Select, from the material below, each line with "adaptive" in it.
--------
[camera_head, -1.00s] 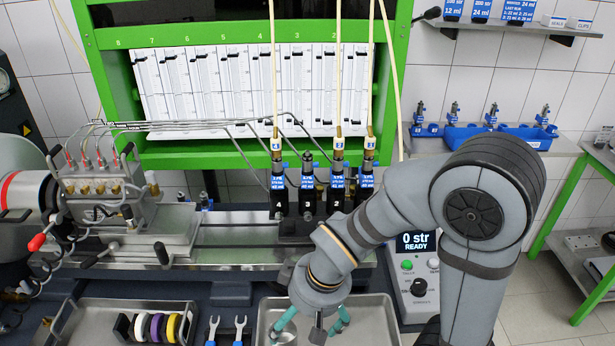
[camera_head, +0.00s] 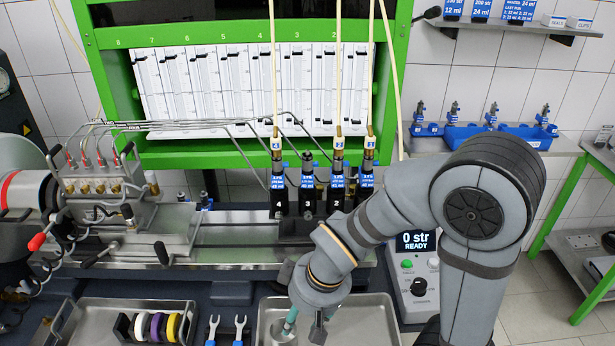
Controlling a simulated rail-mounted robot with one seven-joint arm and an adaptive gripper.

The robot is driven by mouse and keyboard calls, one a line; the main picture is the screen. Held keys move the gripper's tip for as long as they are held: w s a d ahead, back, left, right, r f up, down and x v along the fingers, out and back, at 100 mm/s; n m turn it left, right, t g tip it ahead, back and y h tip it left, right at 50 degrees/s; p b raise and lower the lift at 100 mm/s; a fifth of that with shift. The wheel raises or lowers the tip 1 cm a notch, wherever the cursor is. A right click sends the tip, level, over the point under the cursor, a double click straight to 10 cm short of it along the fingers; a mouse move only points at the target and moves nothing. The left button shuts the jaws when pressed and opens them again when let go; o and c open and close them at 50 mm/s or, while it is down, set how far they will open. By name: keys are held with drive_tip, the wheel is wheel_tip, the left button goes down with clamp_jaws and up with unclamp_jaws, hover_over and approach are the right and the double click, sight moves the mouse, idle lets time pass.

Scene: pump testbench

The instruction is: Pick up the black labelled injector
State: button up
--------
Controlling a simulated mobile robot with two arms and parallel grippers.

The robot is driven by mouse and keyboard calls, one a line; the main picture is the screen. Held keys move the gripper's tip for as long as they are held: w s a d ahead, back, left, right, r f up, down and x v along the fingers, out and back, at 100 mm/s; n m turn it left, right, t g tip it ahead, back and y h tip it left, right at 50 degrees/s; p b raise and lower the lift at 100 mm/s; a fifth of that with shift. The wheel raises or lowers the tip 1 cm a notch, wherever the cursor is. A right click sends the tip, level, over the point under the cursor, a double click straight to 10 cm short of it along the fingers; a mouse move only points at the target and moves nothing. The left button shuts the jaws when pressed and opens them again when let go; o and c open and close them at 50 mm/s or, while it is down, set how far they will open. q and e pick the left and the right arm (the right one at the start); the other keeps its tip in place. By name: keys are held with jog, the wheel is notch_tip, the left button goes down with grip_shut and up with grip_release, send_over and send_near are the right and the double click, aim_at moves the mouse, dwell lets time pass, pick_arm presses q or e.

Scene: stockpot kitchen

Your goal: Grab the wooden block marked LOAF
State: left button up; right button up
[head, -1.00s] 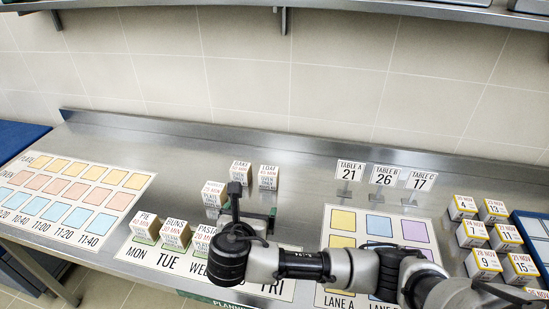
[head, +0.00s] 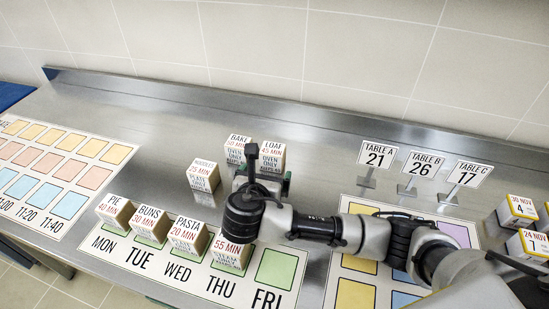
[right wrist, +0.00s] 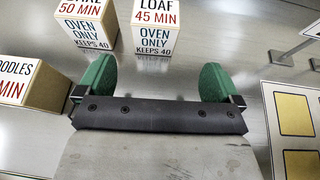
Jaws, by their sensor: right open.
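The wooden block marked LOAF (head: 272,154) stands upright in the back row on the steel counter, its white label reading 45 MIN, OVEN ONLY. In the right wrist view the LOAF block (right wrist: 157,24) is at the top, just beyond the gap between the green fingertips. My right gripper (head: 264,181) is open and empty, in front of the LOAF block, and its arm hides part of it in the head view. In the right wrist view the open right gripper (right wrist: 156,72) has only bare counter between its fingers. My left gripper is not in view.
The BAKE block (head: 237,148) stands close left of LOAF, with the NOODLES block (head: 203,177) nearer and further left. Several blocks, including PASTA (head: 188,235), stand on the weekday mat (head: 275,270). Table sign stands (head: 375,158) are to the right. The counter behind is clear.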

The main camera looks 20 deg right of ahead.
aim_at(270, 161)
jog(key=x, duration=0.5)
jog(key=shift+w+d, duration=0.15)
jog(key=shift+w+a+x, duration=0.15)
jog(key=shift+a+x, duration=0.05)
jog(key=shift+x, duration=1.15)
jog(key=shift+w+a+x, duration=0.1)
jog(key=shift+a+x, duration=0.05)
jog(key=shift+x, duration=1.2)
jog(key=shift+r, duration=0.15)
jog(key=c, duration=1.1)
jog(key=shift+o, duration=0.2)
--------
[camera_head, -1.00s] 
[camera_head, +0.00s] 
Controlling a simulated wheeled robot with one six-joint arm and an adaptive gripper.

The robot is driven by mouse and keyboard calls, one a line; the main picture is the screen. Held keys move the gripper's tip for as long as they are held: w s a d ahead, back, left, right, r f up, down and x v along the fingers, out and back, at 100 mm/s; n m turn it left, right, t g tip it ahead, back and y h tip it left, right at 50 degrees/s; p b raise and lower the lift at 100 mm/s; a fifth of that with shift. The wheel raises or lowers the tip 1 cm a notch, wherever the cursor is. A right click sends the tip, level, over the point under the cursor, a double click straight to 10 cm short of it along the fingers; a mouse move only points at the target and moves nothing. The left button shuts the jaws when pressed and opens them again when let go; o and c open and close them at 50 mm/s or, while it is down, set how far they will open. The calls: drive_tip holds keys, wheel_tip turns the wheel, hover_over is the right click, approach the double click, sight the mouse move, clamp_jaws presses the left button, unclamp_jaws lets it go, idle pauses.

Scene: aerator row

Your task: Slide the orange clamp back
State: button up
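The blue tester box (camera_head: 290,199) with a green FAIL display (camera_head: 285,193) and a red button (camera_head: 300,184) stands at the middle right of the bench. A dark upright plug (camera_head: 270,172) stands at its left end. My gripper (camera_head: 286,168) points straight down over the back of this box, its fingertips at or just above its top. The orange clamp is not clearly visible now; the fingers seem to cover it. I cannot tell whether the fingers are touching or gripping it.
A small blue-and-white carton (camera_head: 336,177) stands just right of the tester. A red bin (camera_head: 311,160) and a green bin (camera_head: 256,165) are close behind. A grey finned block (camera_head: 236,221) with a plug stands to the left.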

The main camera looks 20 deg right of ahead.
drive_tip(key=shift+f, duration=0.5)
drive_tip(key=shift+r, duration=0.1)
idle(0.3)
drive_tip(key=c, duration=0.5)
--------
**RESPONSE TO THE EXERCISE**.
Controlling a simulated rail-mounted robot with one seven-joint arm and an adaptive gripper.
Controlling a simulated wheeled robot with one six-joint arm and an adaptive gripper.

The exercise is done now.